How do you think those two sensibilities -- fashion and film -- come together in the way you approached this movie? They are very separate things for me. Making this film is the first time in my life that I have been purely expressive or artistic. Fashion, for me, is certainly creative, but it’s ultimately a commercial endeavor.
On paper, certainly, A Single Man sounds like an unlikely project. It’s a story about a middle-aged gay man preparing to take his own life. Even [my partner] Richard, when he first read what I wanted to do, said, “Are you sure?” I said, “Yes, I’m positive. I have a feeling.”
The focus on love between two men seems so apposite given the debate around gay marriage and the glaring need for better representations of gay relationships. I didn’t even think about it, but I created the kind of relationship on screen that I have and that [the writer] Christopher Isherwood had with Don Bachardy for 43 years. So it just seemed very natural to me. It was funny to me when one of my agents said, “This is a gay story.” I said, “Really?

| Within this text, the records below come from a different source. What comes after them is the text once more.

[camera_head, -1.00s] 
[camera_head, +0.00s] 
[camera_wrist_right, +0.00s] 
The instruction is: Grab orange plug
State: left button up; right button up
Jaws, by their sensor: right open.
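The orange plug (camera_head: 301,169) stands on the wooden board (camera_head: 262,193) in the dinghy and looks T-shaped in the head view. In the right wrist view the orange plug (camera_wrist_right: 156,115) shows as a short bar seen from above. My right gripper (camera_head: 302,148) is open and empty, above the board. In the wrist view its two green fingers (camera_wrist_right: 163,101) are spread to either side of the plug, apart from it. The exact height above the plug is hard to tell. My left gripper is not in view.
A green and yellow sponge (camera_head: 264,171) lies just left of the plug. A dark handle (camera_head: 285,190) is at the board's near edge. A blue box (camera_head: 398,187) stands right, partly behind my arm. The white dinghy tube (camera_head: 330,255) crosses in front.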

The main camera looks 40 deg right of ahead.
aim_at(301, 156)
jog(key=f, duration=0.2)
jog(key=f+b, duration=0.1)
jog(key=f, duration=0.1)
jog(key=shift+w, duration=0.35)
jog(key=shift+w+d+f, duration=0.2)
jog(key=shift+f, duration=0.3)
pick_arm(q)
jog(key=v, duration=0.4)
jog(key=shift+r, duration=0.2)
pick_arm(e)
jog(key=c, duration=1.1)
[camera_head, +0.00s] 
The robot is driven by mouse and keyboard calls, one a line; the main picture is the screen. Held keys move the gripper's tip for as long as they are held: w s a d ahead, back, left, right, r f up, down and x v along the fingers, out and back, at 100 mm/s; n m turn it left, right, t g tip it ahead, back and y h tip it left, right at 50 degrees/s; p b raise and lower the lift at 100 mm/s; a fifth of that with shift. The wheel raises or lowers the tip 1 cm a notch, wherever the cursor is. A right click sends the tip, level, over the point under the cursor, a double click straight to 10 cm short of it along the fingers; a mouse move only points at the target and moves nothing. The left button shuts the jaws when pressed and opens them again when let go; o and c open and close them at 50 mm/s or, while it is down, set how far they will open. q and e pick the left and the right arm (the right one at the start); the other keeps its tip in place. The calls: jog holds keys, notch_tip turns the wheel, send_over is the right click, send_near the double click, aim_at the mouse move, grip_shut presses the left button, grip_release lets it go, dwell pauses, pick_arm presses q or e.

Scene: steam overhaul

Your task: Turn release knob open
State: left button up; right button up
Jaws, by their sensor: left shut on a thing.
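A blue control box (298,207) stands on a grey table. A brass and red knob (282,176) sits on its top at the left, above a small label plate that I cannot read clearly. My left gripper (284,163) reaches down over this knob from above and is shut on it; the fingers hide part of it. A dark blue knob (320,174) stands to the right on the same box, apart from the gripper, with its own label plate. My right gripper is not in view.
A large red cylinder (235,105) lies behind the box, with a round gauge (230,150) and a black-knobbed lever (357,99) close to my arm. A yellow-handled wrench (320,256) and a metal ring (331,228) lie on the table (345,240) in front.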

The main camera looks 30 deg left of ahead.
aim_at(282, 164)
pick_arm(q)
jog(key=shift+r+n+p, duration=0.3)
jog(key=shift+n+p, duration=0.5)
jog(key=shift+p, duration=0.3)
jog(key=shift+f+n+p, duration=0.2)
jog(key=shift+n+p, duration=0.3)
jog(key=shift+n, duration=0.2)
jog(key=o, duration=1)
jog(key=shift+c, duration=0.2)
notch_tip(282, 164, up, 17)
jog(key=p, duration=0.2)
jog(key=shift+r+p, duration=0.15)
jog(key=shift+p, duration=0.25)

It is?” I’m just blind to gay/straight at this point in my life. I am gay -- I’ve always been completely open about that—but first and foremost I’m human and live the same human condition that every other human on our planet lives. Christopher Isherwood was one of the very first people to treat his gay characters in the same way that he treated the straight characters. They were always just people interacting.
It’s clear that this is a personal movie. If you read the novel, you can see that I’ve had my character and personality grafted on to the central character of George. The book A Single Man is kind of The Power of Now before The Power of Now was written. And going through a certain midlife crisis of my own -- having spent an enormous amount of my life concentrating on the material world -- this book spoke to me in my mid-40s in a way that it didn’t speak to me when I read it in my 20s. At this point in time a great message for all of us is to appreciate the small things in our lives and to try to be very present for them, because they are the big things in life -- that’s what we get, that’s it.

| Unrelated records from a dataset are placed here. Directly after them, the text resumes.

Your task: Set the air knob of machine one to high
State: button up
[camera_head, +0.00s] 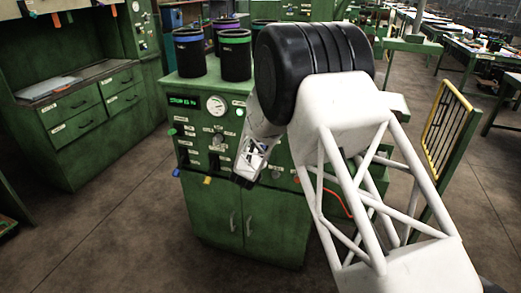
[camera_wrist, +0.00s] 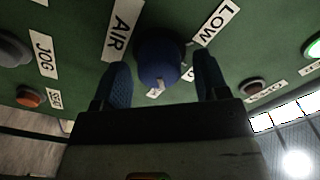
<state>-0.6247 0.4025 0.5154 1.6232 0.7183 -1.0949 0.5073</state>
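The air knob (camera_wrist: 160,60) is a round blue knob on the green panel in the wrist view. The AIR label (camera_wrist: 122,30) is left of it and the LOW label (camera_wrist: 216,25) is right of it. A white mark shows on the knob's lower edge; its exact setting I cannot tell. My gripper (camera_wrist: 163,84) is open, with one blue finger on each side of the knob; contact is not clear. In the head view my gripper (camera_head: 246,176) is at the front of the green machine (camera_head: 215,215), and the knob is not discernible there.
In the head view, a gauge (camera_head: 216,105) and a green display (camera_head: 184,101) sit above. Black canisters (camera_head: 190,54) stand on top. A yellow-railed barrier (camera_head: 443,120) is at right.

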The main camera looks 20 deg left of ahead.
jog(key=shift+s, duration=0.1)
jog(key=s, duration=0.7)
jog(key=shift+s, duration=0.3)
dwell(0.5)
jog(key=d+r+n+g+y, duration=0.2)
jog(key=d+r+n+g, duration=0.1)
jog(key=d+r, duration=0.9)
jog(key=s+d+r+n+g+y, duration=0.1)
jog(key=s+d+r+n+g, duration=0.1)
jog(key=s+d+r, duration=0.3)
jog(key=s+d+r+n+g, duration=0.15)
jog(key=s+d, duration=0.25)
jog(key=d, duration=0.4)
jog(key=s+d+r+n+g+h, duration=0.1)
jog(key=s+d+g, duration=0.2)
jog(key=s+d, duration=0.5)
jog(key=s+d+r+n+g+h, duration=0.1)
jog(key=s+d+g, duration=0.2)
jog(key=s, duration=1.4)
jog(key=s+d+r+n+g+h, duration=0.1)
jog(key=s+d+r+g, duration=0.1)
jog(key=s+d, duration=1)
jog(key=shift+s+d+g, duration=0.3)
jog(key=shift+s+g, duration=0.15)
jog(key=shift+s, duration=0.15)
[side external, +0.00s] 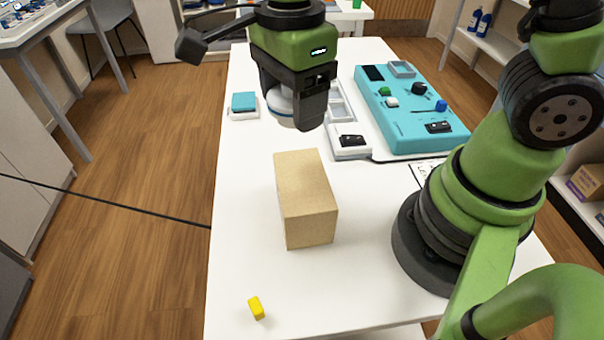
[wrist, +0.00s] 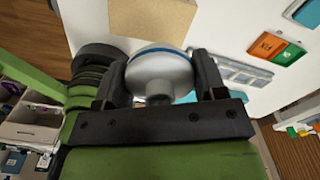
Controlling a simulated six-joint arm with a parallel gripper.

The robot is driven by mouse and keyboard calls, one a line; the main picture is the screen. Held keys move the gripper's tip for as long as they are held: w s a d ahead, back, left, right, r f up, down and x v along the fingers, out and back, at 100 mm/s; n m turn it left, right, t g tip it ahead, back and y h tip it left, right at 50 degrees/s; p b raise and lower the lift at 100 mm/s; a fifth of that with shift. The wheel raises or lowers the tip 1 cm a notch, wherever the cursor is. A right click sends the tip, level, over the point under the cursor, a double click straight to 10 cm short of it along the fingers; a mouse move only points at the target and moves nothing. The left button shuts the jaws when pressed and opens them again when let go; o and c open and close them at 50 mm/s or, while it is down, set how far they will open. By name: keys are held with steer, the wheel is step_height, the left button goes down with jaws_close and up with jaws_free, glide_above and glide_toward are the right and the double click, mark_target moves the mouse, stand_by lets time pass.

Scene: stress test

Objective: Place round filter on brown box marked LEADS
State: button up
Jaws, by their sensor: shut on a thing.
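The round filter (side external: 281,106) is a white-grey disc with a blue rim band. My gripper (side external: 300,118) is shut on it and holds it above the table, behind and a little above the brown box (side external: 306,200). In the wrist view the filter (wrist: 158,74) sits between both fingers, with its narrow neck toward the camera. The brown box stands on the white table with a bare top. No LEADS marking shows on its visible faces. Part of the box also shows at the top of the wrist view (wrist: 152,17).
A teal panel (side external: 400,122) with knobs and a white tray (side external: 349,146) stand right of the gripper. A small teal block (side external: 243,102) lies at the left edge. A yellow block (side external: 257,307) lies at the front. A partly hidden paper (side external: 424,172) with writing lies by my base.

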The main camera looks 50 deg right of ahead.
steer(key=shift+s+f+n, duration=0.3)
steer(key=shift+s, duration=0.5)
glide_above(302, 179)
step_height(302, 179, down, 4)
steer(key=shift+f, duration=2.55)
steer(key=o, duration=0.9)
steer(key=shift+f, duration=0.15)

In contrast to your sexually provocative advertising and Gucci-era persona, A Single Man reveals a deeper, more romantic side that may have escaped people’s notice. I agree. One thing that most people wouldn’t believe about me is that I’m incredibly shy, and I don’t think I’ve ever allowed people in that close. So the fashion side of me is the surface side, really. It’s also taken a bit of coming to terms with the fact that I do spend so much of my life working in the material world. But as long as you keep it in perspective and don’t take it too seriously, I think fashion is a great thing that adds quality to our lives. It doesn’t mean that a beautiful pair of shoes isn’t still beautiful. But if you lose them, big deal, because they don’t really mean anything other than to be able to say, “Wow, look at my feet. Aren’t they pretty?”
How did your partner react when he saw this movie? Well, he saw it in many stages. He read every incarnation of the screenplay, he came on the set a few times, he saw the dailies, he saw the first cuts. And I think he loves it. He’s very rarely particularly demonstrative about things I’m working on. Many, many fashion shows where I got great reviews—he didn’t say a word about them. It was almost as if they didn’t exist, and that used to drive me crazy. But he’s been much more vocal about this.

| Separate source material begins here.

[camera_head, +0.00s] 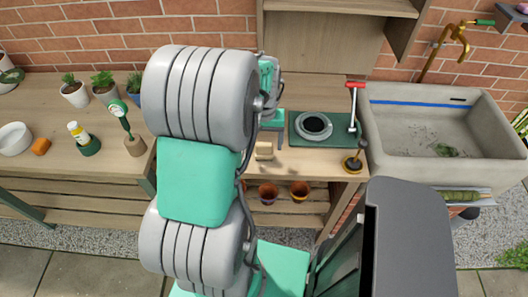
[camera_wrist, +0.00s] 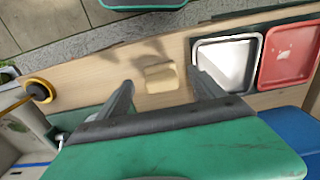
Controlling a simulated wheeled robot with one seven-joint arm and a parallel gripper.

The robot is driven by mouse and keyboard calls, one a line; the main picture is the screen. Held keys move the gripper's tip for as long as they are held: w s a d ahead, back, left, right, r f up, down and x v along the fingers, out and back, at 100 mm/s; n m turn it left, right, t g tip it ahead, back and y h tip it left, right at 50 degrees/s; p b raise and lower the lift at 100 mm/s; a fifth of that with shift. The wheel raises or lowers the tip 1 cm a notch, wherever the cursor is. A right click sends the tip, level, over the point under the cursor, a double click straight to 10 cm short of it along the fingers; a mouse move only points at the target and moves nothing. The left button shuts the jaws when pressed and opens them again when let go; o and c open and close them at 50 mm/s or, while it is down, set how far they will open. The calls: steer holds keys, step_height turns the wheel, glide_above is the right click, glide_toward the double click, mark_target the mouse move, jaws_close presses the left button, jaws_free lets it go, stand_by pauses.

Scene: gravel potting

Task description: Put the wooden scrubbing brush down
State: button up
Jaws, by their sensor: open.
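The wooden scrubbing brush (camera_head: 264,151) is a small pale block on the wooden bench, right of my arm in the head view. In the wrist view the brush (camera_wrist: 160,78) appears between and beyond the fingertips, with a darker shape like a shadow beside it. My gripper (camera_wrist: 161,88) is open, with one finger on each side of the brush in the picture and a visible gap to each. Nothing is held between the fingers. In the head view my arm hides part of the bench and much of the gripper.
A black-and-gold round tool (camera_head: 353,162) stands near the stone sink (camera_head: 425,110). White (camera_wrist: 227,62) and red (camera_wrist: 289,52) trays flank the brush's other side.

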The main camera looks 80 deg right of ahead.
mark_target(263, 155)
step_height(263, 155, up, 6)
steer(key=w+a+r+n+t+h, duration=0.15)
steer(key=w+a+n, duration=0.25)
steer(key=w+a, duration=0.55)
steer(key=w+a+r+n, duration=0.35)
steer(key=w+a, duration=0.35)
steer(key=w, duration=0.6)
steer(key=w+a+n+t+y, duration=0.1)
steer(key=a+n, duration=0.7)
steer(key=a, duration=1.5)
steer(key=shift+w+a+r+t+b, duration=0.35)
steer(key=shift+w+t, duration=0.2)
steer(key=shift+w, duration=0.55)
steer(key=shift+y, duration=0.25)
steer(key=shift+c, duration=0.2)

How did you come to choose Nicholas Hoult for the movie? Originally, I had cast someone else in that role, someone well known, who pulled out at the very last minute. He just didn’t show up at the costume fitting five days before we were due to start shooting. About two weeks earlier, I had received, via e-mail, an audition by Nicholas, who wanted to read for it even though the part was taken. I remember thinking Fuck, he’s so good, he’s so right for this, but the part had already been cast. And then oddly -- and this happened a lot with this film -- things just moved. Colin Firth wasn’t available originally -- I had cast someone else in the role -- and we had a shift in schedule, he had a shift in schedule, the other person dropped out, and all of a sudden things lined up. The same thing happened with Nicholas. Now I can’t imagine anybody but Nick in that role.
There’s something very serene about his presence in the movie. And angelic. And in a way he is a bit of an angel who saves George (Colin Firth). What’s interesting is that Nicholas was 18 when we started filming; Colin was 48. They were exactly the ages of Chris and Don when they met.